Schnelle Taktung  Möglichst alle zwei Jahre sollte eine Neuauflage des Buchs erscheinen. Wer länger wartet, baut sukzessive Altlasten auf und wird auf Dauer am Markt verlieren.

Prävention  Hier wird von vornherein versucht, potenzielle Aktualitätsfallen aus dem Weg zu räumen. Man verzichtet etwa auf präzise Preise und gibt nur Tendenzen an oder instruiert Autoren, bei sensiblen Angaben sprachliche Bremser einzubauen: »… gleich daneben eine improvisierte, kleine Ausstellung, die möglicherweise nur einen Sommer überlebt«. Letzteres schafft das Problem nicht aus der Welt, dämpft es aber ab. Bei Service-Informationen im Vagen zu bleiben, schafft zwar deutliche Entlastung, birgt aber die Gefahr, Erwartungshaltungen zu enttäuschen. Wer seine verlagsüblichen Standards bricht, kann seine Leser verprellen. Ein bisschen ist das wie beim Autokauf: Man entscheidet sich für das gewohnte Modell mit 27 Sonderfunktionen, auch wenn man davon nur drei ernsthaft nutzt. Haben möchte man aber alle 27 … auch die präzisen Preisangaben.
Nachsorge  Das dritte Verfahren ist klassische Lektoratsarbeit: Das fertige Manuskript wird anhand von Checklisten auf besonders sensible Daten hin überprüft: Öffnungszeiten, Eintritts­preise, Ausstellungen – mithin alles, was zu Recht im Verdacht steht, eine geringe Halbwertszeit zu haben. Entscheidender als alle Checks ist allerdings oft eine enge Autorenbindung: Als Lektor kennt man die Stärken und Schwächen der Autoren und weiß, bei wem wo der Schuh drücken könnte.

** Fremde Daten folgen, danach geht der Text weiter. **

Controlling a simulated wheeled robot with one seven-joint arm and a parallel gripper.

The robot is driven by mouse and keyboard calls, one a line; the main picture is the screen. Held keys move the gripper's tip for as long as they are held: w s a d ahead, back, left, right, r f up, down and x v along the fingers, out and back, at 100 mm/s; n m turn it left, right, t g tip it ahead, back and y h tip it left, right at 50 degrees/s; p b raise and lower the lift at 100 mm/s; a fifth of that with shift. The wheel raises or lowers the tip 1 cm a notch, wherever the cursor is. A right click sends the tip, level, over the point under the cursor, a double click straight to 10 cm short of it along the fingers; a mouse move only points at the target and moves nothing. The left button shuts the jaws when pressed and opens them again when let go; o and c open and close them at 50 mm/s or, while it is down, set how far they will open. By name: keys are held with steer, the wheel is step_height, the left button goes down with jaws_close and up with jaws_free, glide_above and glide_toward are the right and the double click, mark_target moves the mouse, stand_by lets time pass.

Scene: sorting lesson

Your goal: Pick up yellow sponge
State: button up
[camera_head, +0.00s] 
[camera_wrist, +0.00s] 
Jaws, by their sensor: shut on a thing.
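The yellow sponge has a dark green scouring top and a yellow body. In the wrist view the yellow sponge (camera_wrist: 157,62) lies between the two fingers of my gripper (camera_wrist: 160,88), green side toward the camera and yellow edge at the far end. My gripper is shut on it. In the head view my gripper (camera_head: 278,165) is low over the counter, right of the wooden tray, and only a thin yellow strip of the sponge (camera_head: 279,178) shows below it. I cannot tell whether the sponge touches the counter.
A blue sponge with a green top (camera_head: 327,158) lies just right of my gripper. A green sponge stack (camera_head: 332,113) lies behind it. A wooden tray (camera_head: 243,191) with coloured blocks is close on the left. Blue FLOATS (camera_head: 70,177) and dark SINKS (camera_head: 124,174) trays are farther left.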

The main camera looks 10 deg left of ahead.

Updates gratis  Ergänzt werden diese klassischen Verfahren durch das Internet: Dort stellen viele Verlage mittlerweile Update-Seiten zu ihren Reiseführern zur Verfügung, mit denen sie auf neueste Entwicklungen im jeweiligen Reisegebiet reagieren. Hier kann unabhängig von der Auflagen-Taktung jederzeit nachgebessert werden. Bislang ist das Potenzial aber nicht ausgeschöpft, sind die Seiten meist wenig umfänglich und wirkt die Informationsauswahl ein bisschen beliebig. Das hängt damit zusammen, dass ihre Pflege den Autoren überlassen wird, für die Updates zusätzliche Arbeit ohne entsprechende Aufwandsvergütung bedeuten. Erforderlich wäre ein stärkeres redaktionelles und finanzielles Engagement der Verlage, etwa für den Unterhalt entsprechender Datenbanken. Daraus könnten sich weitere Optionen ergeben, insbesondere der Einsatz von Updates bei Reiseführer-Apps. Aus Nutzerperspektive eine interessantere Variante als die Aufsplittung der Information auf zwei Medien.